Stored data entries
____________________

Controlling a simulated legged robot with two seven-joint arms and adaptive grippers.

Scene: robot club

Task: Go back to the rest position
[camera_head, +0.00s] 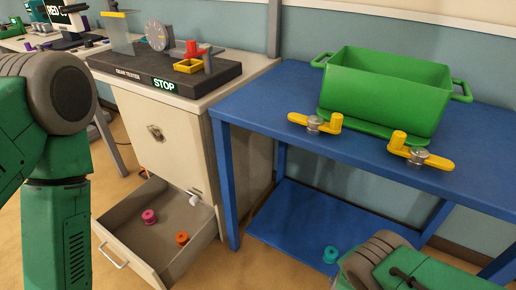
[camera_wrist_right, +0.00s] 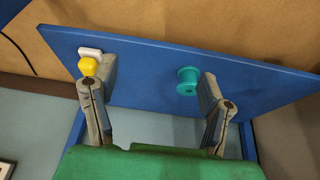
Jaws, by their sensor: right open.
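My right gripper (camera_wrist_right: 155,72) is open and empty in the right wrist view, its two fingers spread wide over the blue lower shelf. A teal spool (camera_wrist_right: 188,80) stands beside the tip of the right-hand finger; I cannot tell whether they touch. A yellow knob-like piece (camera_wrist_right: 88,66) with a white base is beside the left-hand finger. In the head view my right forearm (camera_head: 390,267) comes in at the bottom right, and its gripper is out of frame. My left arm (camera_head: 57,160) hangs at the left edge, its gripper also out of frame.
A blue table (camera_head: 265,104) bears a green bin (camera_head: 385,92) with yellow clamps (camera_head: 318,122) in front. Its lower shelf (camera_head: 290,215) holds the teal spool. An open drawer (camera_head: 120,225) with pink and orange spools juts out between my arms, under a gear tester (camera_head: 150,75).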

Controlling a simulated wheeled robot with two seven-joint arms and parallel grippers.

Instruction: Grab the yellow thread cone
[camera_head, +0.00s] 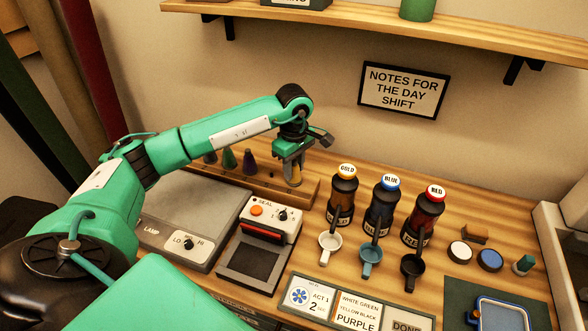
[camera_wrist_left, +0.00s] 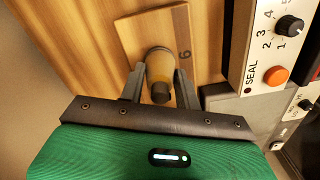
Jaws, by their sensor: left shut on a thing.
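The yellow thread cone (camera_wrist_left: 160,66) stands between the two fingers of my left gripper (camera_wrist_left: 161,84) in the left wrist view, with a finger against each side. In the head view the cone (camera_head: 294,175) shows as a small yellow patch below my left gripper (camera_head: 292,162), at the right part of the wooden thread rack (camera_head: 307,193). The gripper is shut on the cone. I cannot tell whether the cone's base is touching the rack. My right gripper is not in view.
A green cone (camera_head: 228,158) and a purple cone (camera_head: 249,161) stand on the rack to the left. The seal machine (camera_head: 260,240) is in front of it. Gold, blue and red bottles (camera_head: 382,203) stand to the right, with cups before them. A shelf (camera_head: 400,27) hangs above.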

____________________

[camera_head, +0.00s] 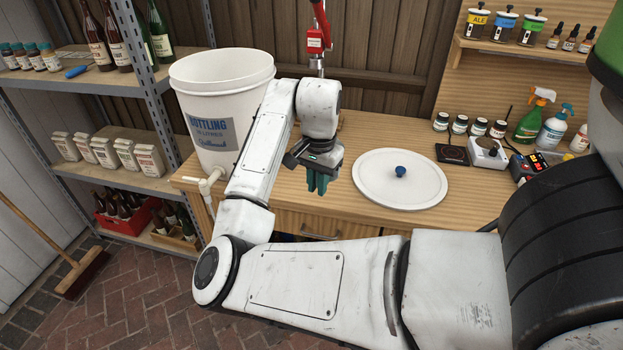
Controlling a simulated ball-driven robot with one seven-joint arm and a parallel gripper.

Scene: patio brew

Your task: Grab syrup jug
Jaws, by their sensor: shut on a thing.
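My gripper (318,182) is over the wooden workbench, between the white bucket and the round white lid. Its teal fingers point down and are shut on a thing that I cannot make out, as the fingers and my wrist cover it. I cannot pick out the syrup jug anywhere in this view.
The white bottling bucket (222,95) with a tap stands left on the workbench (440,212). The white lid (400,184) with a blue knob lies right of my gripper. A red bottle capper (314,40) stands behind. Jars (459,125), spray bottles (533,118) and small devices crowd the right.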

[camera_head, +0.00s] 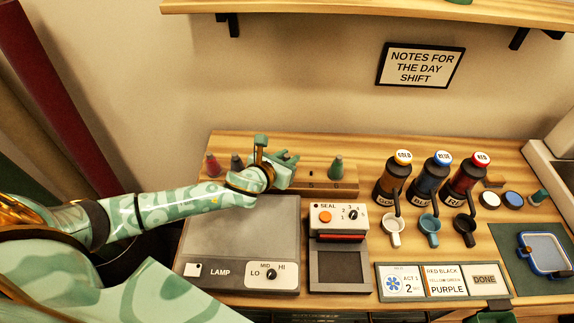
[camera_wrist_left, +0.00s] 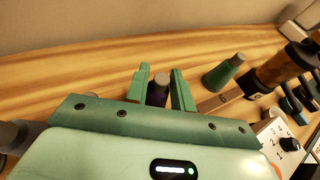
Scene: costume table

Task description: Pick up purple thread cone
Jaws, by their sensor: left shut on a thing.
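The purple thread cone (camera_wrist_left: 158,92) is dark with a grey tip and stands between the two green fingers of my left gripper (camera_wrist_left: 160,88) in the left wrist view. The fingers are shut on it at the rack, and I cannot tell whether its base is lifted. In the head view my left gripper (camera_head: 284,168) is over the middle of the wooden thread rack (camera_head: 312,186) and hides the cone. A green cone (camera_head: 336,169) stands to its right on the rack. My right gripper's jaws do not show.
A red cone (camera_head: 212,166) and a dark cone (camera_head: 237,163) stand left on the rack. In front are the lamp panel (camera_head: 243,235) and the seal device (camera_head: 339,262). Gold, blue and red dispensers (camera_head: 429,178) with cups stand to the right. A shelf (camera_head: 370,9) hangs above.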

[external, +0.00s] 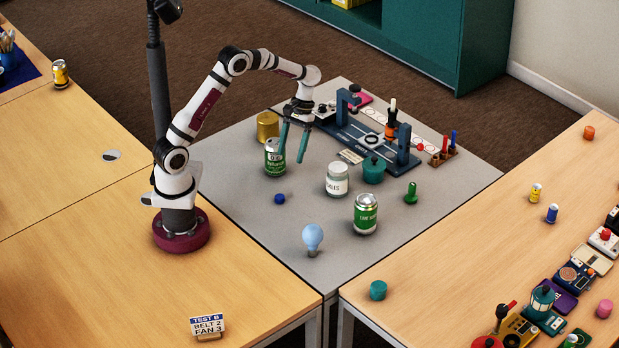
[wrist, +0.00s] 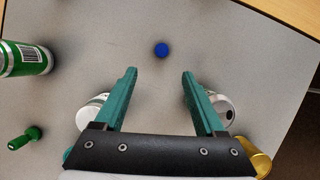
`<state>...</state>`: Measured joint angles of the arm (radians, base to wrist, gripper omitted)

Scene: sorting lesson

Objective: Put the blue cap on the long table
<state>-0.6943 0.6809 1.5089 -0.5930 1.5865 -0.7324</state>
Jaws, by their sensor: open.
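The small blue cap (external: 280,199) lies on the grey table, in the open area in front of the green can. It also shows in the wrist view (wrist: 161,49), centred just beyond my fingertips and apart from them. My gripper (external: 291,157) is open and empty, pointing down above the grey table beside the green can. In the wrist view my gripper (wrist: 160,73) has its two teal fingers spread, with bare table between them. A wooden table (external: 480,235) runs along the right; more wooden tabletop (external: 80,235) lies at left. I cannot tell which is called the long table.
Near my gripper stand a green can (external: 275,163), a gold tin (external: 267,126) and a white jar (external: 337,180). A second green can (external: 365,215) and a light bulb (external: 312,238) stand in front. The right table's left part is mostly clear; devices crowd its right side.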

____________________

## What you have to do
Keep to the stretch from the line containing "Task: Go back to the rest position" through the line containing "[camera_wrist_right, +0.00s]", both ends included, and copy it exactly from the listing above, minus the pictures.

## Written answer
Task: Go back to the rest position
[camera_head, +0.00s] 
[camera_wrist_right, +0.00s] 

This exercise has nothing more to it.